1) Values 'UTC-07:00' and '-07:00' are treated as different values if they are specified inside a timestamp literal.
   And this is expected behaviour. POSIX value and non-POSIX value are recognized and handled properly.

2) Values 'UTC-07:00' and '-07:00' are treated as equal values if they are specified as arguments for "at time zone".
   This is NOT expected behaviour. Non-POSIX values must not be recognized and handled as POSIX values.
   Also, this behaviour breaks the simple principle described in the beginning.
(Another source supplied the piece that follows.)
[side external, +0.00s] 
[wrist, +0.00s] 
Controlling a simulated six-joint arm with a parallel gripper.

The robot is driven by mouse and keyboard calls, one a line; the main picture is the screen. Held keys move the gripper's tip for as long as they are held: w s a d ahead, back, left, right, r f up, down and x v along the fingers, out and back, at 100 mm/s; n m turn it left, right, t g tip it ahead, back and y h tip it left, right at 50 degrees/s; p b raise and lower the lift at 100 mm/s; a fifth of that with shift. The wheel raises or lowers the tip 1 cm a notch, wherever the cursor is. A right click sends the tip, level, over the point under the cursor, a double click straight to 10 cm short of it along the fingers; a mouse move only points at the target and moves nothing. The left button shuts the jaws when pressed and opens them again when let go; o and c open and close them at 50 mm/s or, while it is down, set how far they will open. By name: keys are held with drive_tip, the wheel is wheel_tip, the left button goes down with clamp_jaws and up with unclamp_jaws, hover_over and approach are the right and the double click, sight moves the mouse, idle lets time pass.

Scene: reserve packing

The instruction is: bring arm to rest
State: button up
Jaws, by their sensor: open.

To be clear, once again, same examples, different angle.
Next 2 examples produce different result (expected):
    timestamptz'2021-10-01 00:00:00 -07:00' at time zone 'UTC'  --> timestamp'2021-10-01 07:00:00'
    timestamptz'2021-10-01 00:00:00 UTC-07:00' at time zone 'UTC'  --> timestamp'2021-09-30 17:00:00'  

And next 2 examples produce the same result (not expected):
    timestamptz'2021-10-01 07:00:00 UTC' at time zone '-07:00'  -->  timestamp'2021-10-01 14:00:00'
    timestamptz'2021-10-01 07:00:00 UTC' at time zone 'UTC-07:00'  -->  timestamp'2021-10-01 14:00:00'


Summary:
I reported this case as the "at time zone" argument is not properly handled.
But you may say that the timestamptz literal is not properly handled.
Anyway, there is no consistent handling as you can see in examples above.


Regards
Marek

Kontakt Tom Lane (<tgl@sss.pgh.pa.us>) kirjutas kuupäeval E, 25. oktoober 2021 kell 19:26:
Marek Läll <lall.marek@gmail.com> writes:
> POSIX string (syntax) is defined as:
>  --> stdoffset[dst[offset][,start-date[/time],end-date[/time]]]

> The std string specifies the name of the time zone.
> It must be three or more characters long and must not contain a leading
> colon, embedded digits, commas, nor plus and minus signs.

Hmm, you're reading the POSIX spec I guess, because our docs don't
say that ;-).  The IANA tzdb code only enforces that STD not be empty,
and Postgres has modified it to allow empty STD as well.  That's
an ancient backwards-compatibility decision that we likely ought
to change sometime, so I've intentionally not documented it in
appendix B.5 [1].  The text in B.5 actually says that you need angle
brackets if you want any non-letters in STD or DST, which is more
conservative than what the IANA code will accept.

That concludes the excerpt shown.